Nearly two months have passed since the city committed itself to acquiring the old St. Saviour’s Church site in Maspeth for parkland, and even though $5.5 million has already been allocated to purchase the property, a sum of money totaling about 1 percent of that amount is holding up the process while warehouse walls rapidly climb, according to Times Ledger.
“It’s not an enormous amount of money,” said Geoffrey Croft, president of NYC Park Advocates. “There are so many examples of the city putting up money for things. This just does not seem to be a priority.”
The scene a few months earlier - May 21, 2011. Construction equipment in the barren St. Saviour's site. (Photo: Geoffrey Croft/NYC Park Advocates)
The city Parks Department needs between $50,000 and $70,000 to begin the Uniform Land Use Review Procedure, a formal process that takes at least a few months whereby the city can legally buy private property.
By law, Parks cannot take the money for ULURP from the capital fund, which is the roughly $5.5 million purse that has been set aside by borough politicians to actually purchase the land.
There are several other places where the money could come from, and Croft and other advocates for the park have been trying to be creative in order to secure the funds.
He has reached out to the National Trust for Public Land, a national nonprofit that seeks to secure parkland, as well as the City Parks Foundation, a nonprofit with a similar mission on a city level.
So far, he has heard nothing.
The money could also come from city discretionary funding given to lawmakers on a city level.
“I think honestly there has been a real reluctance and an insecurity to getting this job done on the part of the electeds,” Croft said. “They’re not as aggressive as the community wants them to be.”
A total of 13 lawmakers sent a letter to the state Department of Environmental Conservation in September asking for funds for the ULURP process.
The potential park at St. Saviour’s is on a list of projects that could receive funding by the DEC in the future, but the electeds requested that some funds be released early to cover the cost of ULURP.
“The release of the funding is imperative, since delaying the start of the ULURP process further threatens the acquisition of the site and increases the cost of the project,” the letter said.
Neighbors who live across from the lot have witnessed a barrage of construction in the two months since the city agreed to begin ULURP.
Concrete block walls have risen from the dusty lot that housed only foundations in August.
Water mains and other utilities appear to have been installed, according to residents who monitor the construction.
In June, a full stop work order was issued on the property.
According to the city Department of Buildings website, the stop work order was fully lifted at the end of August.

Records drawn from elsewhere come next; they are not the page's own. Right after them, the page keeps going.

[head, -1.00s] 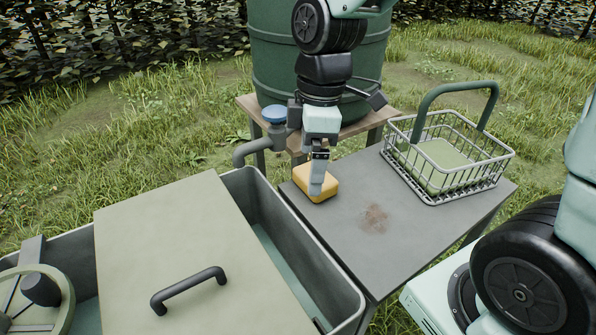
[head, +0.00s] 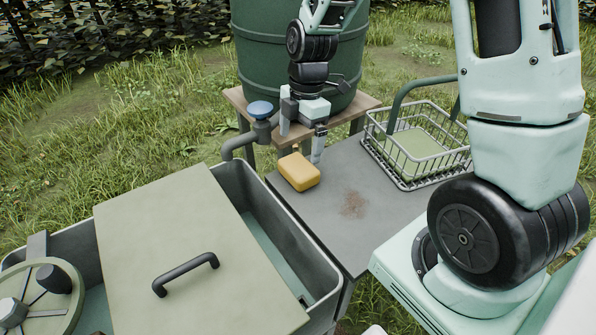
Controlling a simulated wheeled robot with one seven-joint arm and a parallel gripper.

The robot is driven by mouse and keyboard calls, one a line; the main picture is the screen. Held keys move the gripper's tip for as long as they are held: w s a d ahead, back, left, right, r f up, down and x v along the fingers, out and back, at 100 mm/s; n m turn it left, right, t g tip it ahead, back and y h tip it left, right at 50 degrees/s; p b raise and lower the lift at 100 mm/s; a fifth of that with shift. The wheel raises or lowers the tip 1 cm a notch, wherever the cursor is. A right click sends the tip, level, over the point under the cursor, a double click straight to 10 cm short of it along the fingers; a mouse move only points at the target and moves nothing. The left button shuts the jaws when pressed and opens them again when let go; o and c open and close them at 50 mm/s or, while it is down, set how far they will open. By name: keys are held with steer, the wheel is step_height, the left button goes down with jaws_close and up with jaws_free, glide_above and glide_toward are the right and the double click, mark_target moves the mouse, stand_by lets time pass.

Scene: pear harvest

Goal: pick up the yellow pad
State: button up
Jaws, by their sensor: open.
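The yellow pad (head: 299,172) lies flat on the grey table (head: 322,215), near its far left corner beside the trough. My gripper (head: 302,143) is open and empty just behind and above the pad. One finger is at the left, over the pipe side, and the other reaches down at the right, just past the pad's right end. I cannot tell whether that right finger touches the pad or the table. The pad is fully in view.
A wire basket (head: 370,148) with a green handle stands at the table's right. A brown stain (head: 353,204) marks the tabletop. The trough (head: 330,299) with a lid (head: 190,250) and black handle stands left. A blue-topped tap (head: 260,109) and green barrel (head: 252,60) stand behind.

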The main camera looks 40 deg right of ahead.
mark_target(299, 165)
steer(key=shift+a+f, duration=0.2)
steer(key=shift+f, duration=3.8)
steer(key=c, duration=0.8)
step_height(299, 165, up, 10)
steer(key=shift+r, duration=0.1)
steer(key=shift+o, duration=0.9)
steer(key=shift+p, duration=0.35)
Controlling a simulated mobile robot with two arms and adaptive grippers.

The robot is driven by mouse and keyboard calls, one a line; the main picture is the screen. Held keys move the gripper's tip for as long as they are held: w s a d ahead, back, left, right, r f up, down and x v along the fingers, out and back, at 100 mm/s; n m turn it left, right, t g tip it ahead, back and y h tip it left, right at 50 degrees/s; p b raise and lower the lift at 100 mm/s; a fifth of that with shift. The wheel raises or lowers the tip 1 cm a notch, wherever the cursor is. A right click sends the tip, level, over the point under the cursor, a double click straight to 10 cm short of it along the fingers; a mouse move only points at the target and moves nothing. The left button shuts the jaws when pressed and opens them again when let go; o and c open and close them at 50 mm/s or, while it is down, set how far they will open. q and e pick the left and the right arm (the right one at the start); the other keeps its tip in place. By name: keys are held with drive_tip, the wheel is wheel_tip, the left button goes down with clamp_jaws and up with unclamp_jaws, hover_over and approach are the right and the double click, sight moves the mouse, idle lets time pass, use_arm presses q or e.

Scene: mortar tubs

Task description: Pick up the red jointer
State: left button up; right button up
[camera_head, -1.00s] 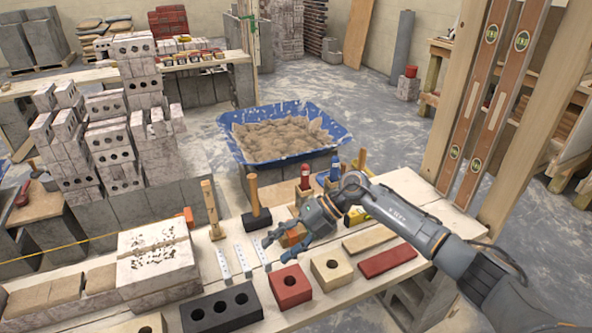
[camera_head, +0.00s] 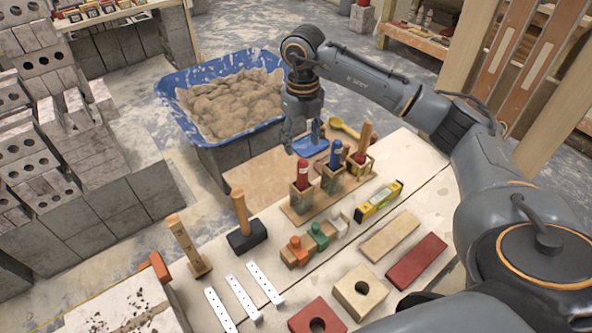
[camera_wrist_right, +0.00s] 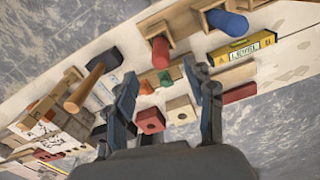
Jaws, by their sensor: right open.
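The red jointer shows as a red handle (camera_head: 303,174) standing upright in a wooden holder, at the left end of a short row. It also shows in the right wrist view as a red cylinder (camera_wrist_right: 160,52). My right gripper (camera_head: 302,142) hangs over the bench, just above and behind the red handle in the head view. In the wrist view its two fingers (camera_wrist_right: 164,76) are spread, with nothing between them, and the red handle lies just past the tips. The jointer's lower part is hidden in the holder. My left gripper is not in view.
A blue handle (camera_head: 335,154) and a wooden handle (camera_head: 364,138) stand beside the red one. A yellow level (camera_head: 379,200), small colored blocks (camera_head: 317,236) and a black-headed mallet (camera_head: 246,237) lie nearby. A blue tub of mortar (camera_head: 175,90) stands behind.

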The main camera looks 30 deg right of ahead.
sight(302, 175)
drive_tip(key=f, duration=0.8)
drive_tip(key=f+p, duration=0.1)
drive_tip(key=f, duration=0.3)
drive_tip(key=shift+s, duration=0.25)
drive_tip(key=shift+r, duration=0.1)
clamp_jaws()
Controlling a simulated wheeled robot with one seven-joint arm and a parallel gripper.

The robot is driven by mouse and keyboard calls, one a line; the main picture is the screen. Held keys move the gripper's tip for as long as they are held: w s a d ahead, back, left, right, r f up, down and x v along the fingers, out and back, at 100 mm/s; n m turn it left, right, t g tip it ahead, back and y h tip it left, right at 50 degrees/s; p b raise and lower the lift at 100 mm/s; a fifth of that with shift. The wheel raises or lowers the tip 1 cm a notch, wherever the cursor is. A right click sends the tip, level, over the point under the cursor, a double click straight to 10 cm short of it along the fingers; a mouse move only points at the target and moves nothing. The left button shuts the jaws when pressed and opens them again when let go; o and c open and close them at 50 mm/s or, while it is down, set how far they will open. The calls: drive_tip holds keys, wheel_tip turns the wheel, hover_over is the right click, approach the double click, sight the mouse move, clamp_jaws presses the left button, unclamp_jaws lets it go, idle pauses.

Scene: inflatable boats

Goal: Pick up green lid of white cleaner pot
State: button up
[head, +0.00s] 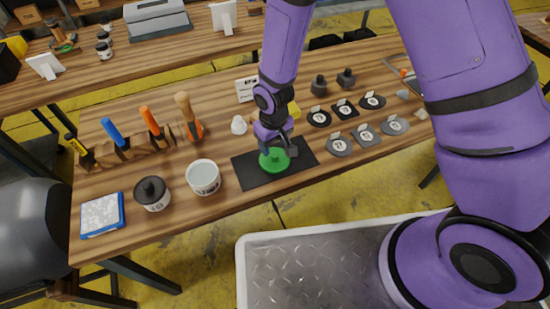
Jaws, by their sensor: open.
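The green lid (274,161) lies on a black mat (247,178) near the front edge of the wooden table. It is round with a raised knob in the middle. My gripper (277,147) points down right over the lid, with its open fingers at the knob. The fingers hide part of the knob, and I cannot tell whether they touch it. The white cleaner pot (203,178) stands upright to the left of the mat. Its top shows pale, with no green lid on it.
Round and square patches (366,135) lie right of the mat. A small white object (238,125) stands behind the mat.

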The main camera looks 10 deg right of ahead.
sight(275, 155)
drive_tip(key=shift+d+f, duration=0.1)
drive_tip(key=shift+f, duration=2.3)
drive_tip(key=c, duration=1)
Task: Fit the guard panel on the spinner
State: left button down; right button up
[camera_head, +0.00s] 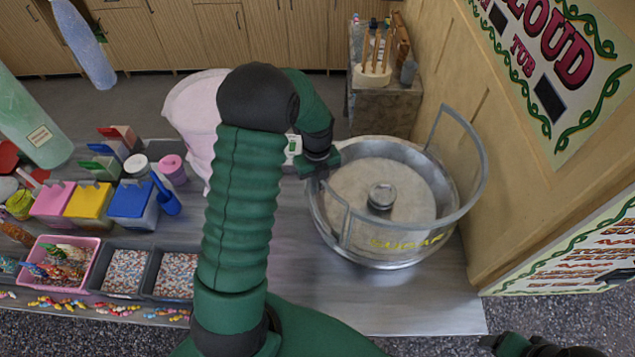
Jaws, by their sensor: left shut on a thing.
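The spinner (318,218) is a wide, round metal bowl on the grey counter, with a pale floor and a metal hub (381,196) in its middle. A clear, grey-edged curved guard panel (483,165) stands tall at the bowl's right rim. Clear panel edging also shows along the front and left; I cannot tell if it is one piece. My left gripper (322,166) is at the bowl's left rim, shut on the guard panel's edge; its fingers are mostly hidden. My right arm's dark end (545,346) shows at the bottom right, its jaws unclear.
A pink-white sack (195,108) stands behind my left arm. Coloured tubs (90,203), a pink tray (68,240) and sprinkle trays (125,270) fill the left. A tan wall (510,190) closes the right. The counter (400,305) before the spinner is clear.

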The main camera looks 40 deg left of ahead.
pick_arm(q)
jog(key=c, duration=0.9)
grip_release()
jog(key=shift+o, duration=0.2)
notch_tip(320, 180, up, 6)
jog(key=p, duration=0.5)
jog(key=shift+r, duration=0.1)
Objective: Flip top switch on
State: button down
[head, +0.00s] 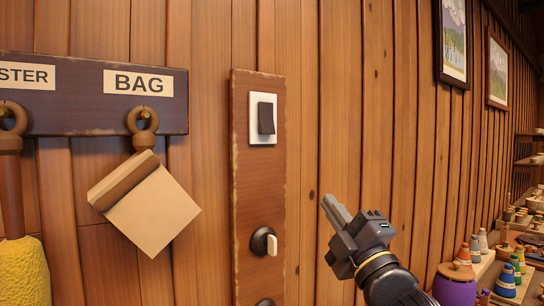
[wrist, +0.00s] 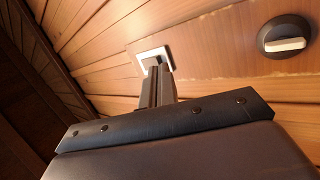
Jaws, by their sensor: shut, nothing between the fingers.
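The top switch (head: 266,118) is a dark rocker in a white square plate, high on a brown wooden panel (head: 245,190). Its lower end seems to stand out from the plate. My gripper (head: 329,202) is shut and empty, to the right of the panel and lower than the switch, apart from it in the head view. In the wrist view, the shut fingers (wrist: 155,82) point at the switch plate (wrist: 146,59) and cover part of the rocker. I cannot tell from that view how far the tips are from it.
A round dark knob (head: 262,243) with a pale bar sits lower on the panel; it also shows in the wrist view (wrist: 284,37). Another dark control (head: 265,302) is cut off below. A hook rack (head: 88,97) with a hanging tan bag (head: 150,207) is left. Shelves with spools stand right.

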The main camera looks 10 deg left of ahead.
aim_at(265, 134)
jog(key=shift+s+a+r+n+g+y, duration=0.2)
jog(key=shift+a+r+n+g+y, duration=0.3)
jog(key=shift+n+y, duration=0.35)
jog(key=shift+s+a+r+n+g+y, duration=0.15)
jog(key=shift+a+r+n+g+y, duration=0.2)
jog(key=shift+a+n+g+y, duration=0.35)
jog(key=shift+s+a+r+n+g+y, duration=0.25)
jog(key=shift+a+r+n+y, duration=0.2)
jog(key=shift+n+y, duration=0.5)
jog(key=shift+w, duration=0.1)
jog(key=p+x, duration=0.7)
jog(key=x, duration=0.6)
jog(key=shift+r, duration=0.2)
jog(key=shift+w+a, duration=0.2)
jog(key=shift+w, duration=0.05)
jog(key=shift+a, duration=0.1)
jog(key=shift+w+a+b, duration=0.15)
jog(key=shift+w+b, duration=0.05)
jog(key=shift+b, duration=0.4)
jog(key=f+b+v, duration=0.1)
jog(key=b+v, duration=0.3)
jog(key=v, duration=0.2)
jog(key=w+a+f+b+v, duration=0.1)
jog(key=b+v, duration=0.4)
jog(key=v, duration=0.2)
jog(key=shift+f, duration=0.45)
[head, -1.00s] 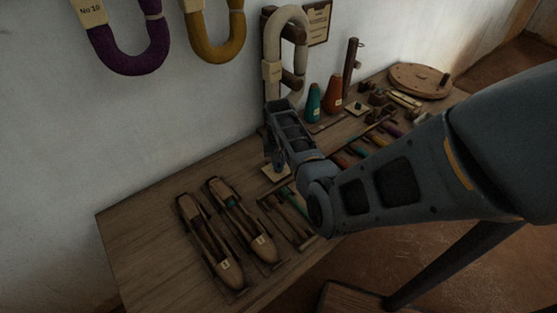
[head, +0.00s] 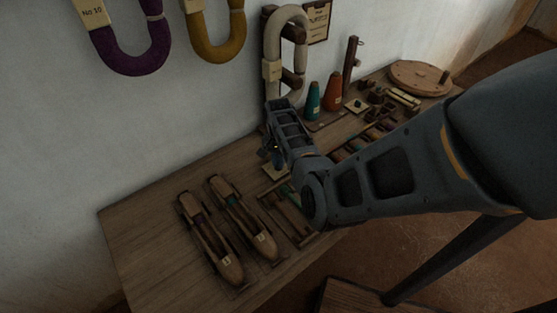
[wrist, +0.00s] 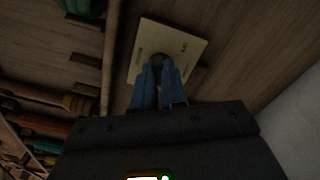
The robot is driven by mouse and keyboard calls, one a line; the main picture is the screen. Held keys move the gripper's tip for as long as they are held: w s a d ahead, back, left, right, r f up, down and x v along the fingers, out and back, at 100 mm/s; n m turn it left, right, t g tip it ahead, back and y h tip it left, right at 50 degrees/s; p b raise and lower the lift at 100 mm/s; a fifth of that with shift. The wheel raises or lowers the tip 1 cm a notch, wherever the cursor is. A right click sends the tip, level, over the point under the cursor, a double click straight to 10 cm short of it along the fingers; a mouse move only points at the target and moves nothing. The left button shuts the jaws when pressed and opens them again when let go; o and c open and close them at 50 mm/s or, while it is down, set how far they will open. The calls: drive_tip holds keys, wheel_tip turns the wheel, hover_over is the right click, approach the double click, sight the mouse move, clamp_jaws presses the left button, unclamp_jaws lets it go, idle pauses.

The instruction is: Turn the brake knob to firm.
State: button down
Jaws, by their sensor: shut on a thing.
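The brake knob (wrist: 158,58) is a small dark round knob on a pale square plate (wrist: 183,45) with faint marks on it, seen in the wrist view. My gripper (wrist: 158,68) has its blue fingers closed around the knob, one on each side. The plate's marks are too small and dark to read, so I cannot tell the knob's setting. In the head view my gripper (head: 275,160) points down at the plate (head: 272,174) on the bench, and its fingers and wrist hide the knob.
Two wooden shuttles (head: 212,240) (head: 243,218) lie left of the plate on the bench (head: 150,215). A slotted wooden rack (head: 290,218) lies in front. Teal (head: 313,102) and orange (head: 333,92) cones stand behind. Yarn hanks hang on the wall. The bench's left end is clear.

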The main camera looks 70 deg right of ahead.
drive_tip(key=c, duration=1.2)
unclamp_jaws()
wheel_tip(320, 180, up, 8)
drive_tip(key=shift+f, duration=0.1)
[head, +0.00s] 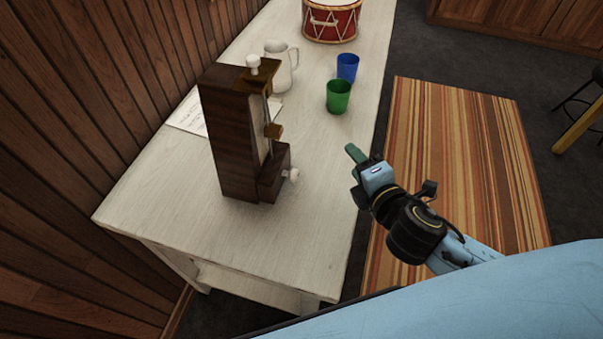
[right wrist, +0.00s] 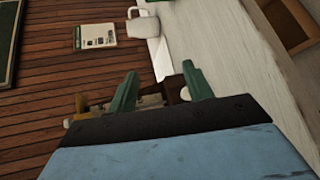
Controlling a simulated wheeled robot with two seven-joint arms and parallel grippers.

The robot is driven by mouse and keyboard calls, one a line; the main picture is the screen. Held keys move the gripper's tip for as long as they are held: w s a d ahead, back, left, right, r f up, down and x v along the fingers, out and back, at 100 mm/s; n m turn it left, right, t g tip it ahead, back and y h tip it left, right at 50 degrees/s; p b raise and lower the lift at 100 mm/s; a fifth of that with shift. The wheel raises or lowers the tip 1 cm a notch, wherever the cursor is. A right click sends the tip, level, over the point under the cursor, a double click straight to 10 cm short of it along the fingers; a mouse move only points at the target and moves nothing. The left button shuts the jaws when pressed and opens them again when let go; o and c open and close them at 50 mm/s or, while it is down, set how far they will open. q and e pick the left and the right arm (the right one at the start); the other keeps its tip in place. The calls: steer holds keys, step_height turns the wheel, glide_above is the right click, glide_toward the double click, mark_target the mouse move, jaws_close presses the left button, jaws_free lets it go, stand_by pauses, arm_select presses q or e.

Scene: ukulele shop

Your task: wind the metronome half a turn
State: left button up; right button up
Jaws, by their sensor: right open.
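The metronome (head: 234,140) is a tall dark-brown wooden case standing upright on the white table. A white winding key (head: 292,175) sticks out low on its right side. A white knob (head: 253,64) is at its top, and a brass weight (head: 273,130) sits on its rod. My right gripper (head: 355,154) is right of the metronome, apart from the key, near the table's right edge. In the right wrist view its green fingers (right wrist: 160,82) are spread with nothing gripped; part of the metronome (right wrist: 173,90) shows beyond them, partly hidden. My left gripper is out of view.
Behind the metronome are a white jug (head: 281,65) and a paper sheet (head: 187,115). A green cup (head: 338,97), a blue cup (head: 347,67) and a red drum (head: 331,20) stand farther back. The table (head: 205,225) is clear in front; a wooden wall (head: 75,100) borders its left.

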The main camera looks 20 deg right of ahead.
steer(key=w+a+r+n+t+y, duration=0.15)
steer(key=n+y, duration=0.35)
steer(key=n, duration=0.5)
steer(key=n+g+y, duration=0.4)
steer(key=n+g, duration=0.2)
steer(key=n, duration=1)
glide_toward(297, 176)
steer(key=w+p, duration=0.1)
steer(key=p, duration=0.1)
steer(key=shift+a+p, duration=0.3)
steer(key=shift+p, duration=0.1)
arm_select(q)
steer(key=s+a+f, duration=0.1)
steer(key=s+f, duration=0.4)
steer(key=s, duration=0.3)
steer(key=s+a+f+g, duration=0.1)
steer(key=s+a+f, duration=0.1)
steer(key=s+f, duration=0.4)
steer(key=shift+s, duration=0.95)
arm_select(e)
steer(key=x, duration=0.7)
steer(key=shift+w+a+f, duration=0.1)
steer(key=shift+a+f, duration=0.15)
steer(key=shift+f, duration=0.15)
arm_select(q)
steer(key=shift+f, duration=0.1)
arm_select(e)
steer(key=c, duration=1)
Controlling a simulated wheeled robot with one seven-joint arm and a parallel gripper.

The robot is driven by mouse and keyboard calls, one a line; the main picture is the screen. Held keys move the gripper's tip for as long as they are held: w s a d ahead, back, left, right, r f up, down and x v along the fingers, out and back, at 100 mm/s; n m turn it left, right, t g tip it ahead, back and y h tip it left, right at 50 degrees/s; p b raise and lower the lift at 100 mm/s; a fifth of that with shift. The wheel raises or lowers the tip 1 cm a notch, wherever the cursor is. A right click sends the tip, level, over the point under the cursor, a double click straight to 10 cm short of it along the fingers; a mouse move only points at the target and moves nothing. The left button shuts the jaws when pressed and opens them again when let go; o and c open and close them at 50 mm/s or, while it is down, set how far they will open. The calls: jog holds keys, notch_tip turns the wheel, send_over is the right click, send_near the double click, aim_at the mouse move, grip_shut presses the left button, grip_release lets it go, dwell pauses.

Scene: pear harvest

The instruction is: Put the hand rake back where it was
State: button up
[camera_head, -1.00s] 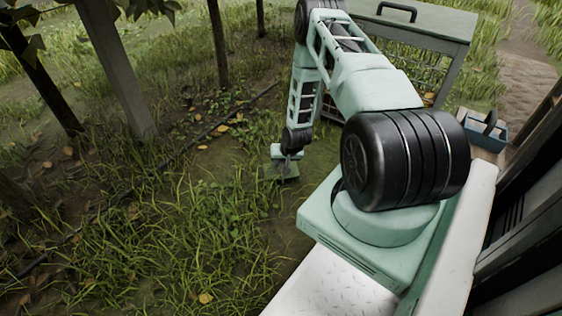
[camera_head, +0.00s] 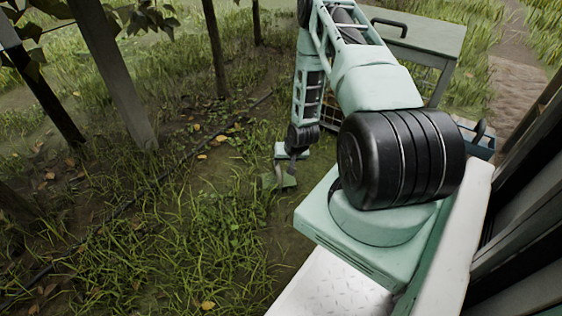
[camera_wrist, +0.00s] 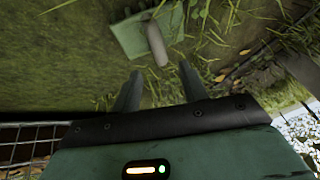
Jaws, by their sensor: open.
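In the head view my gripper (camera_head: 291,168) hangs low over the green pad (camera_head: 269,182); the rake cannot be told apart there.
A grey-green table (camera_head: 425,40) with a black handle on top stands at the back right. A blue bin (camera_head: 478,142) is at the right. Posts and trunks (camera_head: 110,75) rise at the left. Grass and a dark hose (camera_head: 165,172) cover the ground.

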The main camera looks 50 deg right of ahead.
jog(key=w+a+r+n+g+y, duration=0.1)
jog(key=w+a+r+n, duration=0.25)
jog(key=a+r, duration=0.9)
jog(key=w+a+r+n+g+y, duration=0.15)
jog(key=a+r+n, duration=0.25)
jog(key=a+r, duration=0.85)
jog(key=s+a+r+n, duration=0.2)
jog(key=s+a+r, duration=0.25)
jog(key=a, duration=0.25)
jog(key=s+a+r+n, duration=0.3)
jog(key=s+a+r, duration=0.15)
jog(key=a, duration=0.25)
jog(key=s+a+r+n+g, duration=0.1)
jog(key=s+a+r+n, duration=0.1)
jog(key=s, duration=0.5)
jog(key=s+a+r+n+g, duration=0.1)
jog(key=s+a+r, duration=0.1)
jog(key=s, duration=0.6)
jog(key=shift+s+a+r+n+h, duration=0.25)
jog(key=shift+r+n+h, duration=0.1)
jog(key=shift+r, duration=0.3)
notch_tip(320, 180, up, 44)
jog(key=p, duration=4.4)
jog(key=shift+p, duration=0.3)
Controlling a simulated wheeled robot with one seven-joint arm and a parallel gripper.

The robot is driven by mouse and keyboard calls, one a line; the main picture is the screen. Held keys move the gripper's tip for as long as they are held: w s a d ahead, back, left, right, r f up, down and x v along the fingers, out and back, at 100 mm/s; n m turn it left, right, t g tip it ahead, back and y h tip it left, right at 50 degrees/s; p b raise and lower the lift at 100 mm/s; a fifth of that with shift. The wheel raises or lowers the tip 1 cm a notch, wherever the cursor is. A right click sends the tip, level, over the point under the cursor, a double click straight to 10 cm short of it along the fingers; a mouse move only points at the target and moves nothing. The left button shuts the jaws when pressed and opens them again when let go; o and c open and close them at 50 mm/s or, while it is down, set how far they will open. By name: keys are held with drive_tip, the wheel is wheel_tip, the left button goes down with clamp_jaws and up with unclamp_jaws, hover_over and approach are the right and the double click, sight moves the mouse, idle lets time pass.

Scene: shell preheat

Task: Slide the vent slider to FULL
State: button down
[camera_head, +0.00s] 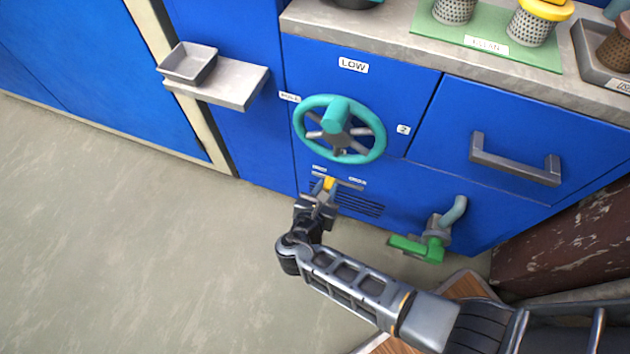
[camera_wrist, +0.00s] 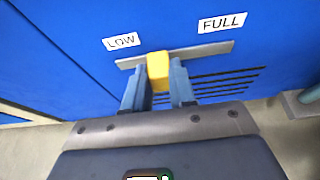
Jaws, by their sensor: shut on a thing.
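The yellow vent slider knob (camera_head: 329,183) sits on a thin grey rail on the front of the blue cabinet, below the handwheel. In the wrist view the knob (camera_wrist: 158,72) is left of the rail's middle, between the LOW label (camera_wrist: 122,41) on the left and the FULL label (camera_wrist: 222,22) on the right. My gripper (camera_wrist: 158,82) is shut on the knob, with a finger on each side. In the head view my gripper (camera_head: 327,191) reaches the knob from the front, and the fingers partly cover it.
A teal handwheel (camera_head: 371,112) is just above the rail. Dark vent slots (camera_head: 362,205) lie below it. A grey shelf (camera_head: 235,88) holds a small tray (camera_head: 187,63) at left. The floor at left is clear.

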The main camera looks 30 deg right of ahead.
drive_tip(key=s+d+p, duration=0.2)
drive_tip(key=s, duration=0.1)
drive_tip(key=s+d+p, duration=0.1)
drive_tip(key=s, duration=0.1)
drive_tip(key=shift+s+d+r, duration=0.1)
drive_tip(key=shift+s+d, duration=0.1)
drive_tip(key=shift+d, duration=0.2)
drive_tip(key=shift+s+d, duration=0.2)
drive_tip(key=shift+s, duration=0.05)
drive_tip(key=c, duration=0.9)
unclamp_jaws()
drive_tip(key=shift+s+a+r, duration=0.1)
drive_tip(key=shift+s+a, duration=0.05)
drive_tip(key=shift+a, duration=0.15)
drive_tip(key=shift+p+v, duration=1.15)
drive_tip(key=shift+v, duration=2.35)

But for another section of the lot, a partial stop work order is still in effect.
But if the city actually begins the ULURP process, it will attempt to acquire the entire property, even the portion with the impending warehouses, according to Croft.
Christina Wilkinson has also advocated heavily for the park, and was incredulous the city could not find the money somewhere.
“We are to supposed to believe ... there isn’t $70,000 somewhere in the city’s $66 billion budget for a park for Maspeth?” she asked, citing multi-million projects like the renovation of Times Square and a new golf course in the Bronx.
In July 2007, all 185 trees on the property were cut down without any warning. Shortly after the parsonage was demolished, the church was removed and the land was leveled.